Only a handful of them are given such chances at any one time, however. So their other colleagues are content with joining the Hallelujah chorus for now, while jostling each other for their own chance at the really big-time.

(Nota Bene: Why must I focus on journalists? In some other article, I might be talking about lawyers like Panelo. In other instances, I might rant about certain academics, especially those who tend to congregate at the UP School of Ergonomics—you which school I mean.* At other times, my peeve of the day would be a whole taxonomy of legislators and mayors. But now I’m alluding to journalists with certain mindsets and thickness of wallet.
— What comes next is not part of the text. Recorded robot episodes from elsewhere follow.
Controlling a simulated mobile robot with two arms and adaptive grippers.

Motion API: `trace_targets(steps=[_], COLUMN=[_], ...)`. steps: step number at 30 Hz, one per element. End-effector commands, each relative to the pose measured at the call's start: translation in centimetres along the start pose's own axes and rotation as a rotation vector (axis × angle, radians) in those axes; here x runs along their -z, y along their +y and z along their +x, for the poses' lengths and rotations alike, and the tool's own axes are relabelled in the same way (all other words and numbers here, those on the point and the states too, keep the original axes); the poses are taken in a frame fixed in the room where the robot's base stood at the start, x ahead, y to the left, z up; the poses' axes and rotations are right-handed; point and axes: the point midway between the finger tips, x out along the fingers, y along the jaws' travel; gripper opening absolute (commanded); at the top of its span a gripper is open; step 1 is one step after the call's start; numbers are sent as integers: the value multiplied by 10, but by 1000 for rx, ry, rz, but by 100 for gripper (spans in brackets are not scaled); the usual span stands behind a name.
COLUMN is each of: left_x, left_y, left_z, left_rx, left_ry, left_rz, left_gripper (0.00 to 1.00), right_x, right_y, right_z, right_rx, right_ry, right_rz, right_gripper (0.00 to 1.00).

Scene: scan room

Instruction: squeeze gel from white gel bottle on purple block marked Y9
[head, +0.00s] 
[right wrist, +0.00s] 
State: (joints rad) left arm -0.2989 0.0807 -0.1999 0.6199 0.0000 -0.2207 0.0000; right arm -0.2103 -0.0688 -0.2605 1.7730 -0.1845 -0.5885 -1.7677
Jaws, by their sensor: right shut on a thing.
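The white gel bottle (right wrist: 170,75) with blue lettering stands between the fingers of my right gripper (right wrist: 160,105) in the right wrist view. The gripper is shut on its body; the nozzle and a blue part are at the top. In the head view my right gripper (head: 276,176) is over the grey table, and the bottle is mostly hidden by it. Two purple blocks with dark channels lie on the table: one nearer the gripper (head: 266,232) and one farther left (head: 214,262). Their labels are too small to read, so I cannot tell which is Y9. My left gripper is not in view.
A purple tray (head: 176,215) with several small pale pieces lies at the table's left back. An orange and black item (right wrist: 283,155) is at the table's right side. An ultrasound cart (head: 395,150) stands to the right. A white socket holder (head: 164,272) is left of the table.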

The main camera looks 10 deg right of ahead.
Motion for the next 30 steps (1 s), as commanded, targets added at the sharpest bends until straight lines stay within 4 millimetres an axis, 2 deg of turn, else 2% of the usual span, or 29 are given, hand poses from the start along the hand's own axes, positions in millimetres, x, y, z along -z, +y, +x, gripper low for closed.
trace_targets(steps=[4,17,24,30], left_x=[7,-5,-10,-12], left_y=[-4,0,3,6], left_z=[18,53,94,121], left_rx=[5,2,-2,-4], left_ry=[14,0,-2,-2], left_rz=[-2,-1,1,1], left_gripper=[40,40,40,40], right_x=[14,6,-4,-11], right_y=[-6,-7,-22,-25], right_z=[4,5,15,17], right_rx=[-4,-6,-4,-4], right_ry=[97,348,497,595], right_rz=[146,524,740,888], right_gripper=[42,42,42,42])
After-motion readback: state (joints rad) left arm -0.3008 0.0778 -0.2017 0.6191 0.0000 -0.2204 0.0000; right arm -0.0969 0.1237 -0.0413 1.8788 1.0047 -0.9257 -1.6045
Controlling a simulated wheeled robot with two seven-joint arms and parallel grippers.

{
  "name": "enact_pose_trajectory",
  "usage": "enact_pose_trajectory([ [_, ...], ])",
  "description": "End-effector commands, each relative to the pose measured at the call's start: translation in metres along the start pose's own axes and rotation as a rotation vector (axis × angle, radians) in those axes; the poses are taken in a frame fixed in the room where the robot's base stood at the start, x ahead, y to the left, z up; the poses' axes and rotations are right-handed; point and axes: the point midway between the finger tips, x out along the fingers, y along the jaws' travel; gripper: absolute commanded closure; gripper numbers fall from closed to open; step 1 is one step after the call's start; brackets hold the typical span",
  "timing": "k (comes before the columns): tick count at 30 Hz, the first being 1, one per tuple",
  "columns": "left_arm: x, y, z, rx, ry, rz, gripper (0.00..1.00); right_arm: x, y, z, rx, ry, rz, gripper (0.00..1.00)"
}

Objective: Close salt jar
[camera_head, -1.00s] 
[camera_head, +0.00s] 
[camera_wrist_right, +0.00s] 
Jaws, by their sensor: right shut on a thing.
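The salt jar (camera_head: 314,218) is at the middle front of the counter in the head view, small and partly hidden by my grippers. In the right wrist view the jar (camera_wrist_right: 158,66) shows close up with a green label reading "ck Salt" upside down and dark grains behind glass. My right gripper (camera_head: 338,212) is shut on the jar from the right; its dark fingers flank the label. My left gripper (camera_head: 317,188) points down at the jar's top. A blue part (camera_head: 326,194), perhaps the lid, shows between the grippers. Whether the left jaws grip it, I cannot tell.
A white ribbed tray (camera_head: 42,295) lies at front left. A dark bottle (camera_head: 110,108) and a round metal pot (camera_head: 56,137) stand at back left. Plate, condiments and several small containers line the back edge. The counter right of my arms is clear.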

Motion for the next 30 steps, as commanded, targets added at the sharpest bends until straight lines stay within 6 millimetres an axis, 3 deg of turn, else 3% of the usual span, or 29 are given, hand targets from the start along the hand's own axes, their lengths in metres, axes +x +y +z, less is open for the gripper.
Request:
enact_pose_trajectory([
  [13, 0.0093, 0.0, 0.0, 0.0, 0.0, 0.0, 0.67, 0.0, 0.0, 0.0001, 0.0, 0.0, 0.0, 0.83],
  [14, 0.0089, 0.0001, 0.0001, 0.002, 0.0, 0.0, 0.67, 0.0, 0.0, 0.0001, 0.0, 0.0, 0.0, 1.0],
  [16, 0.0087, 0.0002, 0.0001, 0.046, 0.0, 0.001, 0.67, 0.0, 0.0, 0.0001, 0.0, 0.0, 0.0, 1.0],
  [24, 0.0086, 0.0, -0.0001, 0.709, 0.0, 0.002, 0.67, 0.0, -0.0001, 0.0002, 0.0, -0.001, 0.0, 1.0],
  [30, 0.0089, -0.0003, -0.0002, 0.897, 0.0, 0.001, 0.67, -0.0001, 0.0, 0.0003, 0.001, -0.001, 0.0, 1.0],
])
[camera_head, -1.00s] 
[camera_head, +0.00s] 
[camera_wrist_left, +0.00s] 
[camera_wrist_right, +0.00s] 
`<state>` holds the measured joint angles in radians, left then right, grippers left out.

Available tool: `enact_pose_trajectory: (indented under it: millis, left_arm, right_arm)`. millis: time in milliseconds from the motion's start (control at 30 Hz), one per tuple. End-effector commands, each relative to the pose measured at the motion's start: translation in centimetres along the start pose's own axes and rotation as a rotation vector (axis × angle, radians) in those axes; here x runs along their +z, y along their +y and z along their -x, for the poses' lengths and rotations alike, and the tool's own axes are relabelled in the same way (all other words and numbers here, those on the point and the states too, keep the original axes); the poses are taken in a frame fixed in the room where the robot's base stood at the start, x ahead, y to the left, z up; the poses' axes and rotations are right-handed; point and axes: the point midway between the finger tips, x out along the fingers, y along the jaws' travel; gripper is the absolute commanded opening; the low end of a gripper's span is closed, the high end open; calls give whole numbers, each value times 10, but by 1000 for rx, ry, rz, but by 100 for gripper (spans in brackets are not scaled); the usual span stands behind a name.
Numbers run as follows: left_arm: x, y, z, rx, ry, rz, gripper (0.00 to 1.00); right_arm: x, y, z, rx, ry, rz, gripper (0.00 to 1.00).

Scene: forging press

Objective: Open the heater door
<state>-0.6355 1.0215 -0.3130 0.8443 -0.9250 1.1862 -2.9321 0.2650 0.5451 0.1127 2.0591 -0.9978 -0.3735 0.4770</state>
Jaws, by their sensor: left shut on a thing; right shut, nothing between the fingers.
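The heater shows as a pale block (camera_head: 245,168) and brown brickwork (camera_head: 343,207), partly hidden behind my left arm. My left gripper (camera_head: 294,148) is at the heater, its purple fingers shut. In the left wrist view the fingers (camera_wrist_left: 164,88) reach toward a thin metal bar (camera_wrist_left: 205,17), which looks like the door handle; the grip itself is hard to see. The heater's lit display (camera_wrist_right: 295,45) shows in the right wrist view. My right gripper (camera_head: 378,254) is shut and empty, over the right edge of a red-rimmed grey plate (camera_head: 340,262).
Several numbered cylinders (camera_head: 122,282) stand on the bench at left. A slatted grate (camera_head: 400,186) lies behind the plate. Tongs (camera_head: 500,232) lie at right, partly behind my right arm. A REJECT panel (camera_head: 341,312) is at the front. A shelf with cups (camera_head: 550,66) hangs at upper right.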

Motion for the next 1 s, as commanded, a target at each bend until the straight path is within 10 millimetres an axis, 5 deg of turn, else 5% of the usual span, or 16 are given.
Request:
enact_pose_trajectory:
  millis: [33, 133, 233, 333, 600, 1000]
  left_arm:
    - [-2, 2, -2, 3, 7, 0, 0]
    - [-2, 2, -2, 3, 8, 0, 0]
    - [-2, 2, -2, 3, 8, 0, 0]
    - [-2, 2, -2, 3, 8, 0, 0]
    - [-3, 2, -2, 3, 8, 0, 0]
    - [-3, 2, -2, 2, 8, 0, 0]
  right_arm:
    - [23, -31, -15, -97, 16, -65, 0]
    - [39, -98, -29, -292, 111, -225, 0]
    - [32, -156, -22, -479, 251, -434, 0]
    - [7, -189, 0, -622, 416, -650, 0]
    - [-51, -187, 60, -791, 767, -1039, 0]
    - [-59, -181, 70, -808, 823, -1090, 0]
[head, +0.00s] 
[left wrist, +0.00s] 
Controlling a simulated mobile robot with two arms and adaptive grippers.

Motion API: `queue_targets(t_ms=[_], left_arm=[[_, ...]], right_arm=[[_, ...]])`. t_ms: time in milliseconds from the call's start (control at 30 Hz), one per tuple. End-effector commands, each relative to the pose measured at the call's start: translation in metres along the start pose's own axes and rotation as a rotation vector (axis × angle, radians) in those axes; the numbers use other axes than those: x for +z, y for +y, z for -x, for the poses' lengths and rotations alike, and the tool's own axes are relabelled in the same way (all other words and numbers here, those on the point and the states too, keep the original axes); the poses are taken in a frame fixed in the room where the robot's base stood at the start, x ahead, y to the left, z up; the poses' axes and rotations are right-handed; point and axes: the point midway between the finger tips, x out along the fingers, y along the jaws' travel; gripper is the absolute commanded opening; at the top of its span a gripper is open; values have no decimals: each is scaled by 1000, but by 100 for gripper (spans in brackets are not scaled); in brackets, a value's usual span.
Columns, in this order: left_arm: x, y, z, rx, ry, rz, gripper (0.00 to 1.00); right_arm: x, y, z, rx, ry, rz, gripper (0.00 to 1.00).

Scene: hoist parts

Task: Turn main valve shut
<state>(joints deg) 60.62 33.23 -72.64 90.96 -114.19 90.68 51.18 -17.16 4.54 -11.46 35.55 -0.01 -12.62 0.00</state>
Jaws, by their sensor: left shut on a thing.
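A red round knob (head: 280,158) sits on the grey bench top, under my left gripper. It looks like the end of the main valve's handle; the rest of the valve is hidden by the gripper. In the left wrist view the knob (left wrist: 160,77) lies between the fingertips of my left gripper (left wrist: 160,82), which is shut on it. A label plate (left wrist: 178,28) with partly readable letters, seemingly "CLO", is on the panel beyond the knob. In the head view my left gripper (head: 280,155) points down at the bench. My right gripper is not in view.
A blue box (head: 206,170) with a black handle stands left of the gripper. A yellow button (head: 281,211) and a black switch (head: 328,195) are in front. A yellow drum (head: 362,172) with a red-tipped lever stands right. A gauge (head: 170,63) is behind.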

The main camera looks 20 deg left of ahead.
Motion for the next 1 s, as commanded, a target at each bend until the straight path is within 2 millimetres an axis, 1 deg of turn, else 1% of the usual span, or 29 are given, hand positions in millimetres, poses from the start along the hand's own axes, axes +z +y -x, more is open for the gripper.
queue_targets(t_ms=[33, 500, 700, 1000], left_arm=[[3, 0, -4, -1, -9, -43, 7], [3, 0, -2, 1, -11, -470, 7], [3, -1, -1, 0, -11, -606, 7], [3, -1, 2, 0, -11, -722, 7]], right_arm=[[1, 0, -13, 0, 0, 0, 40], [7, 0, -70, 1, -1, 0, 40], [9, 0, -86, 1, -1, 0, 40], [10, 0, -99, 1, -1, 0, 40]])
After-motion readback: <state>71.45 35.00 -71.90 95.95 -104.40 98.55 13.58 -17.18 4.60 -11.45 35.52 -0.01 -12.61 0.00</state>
So there: take it or leave it.)

These are the kind of journalists who will complain when a big group of urban poor households organized by the militant KADAMAY organization occupies a near-abandoned government housing project, because their only other option is to sleep on the sidewalk after having their homes demolished again and again and again.

But you won’t hear any squawk of complaint from these journalists—not one tiny peep!—when giant mining firms tear up a mountain together with its indigenous inhabitants, bleed it to death, and turn rivers and coastlines into a sickening red.

These are the kind of people that make me think up 10,000 ways of being creative with duct tape and dildo. (Think Lisbeth with the dragon tattoo.) But only in certain cases, mind you: that is, when such a person fiercely defends his pro-landlord-comprador, anti-urban poor, anti-union, anti-jeepney-driver, anti-sidewalk-vendor, anti-landless-tiller mindset, as he quietly tends to his well-fattened bourgeois wallet, and worst of all, while he continues to inflict us with his trademark, horribly grating style, 7 dias 24 oras. #

*The UP School of Ergonomics is a world-famous school of comfortable-armchair economics.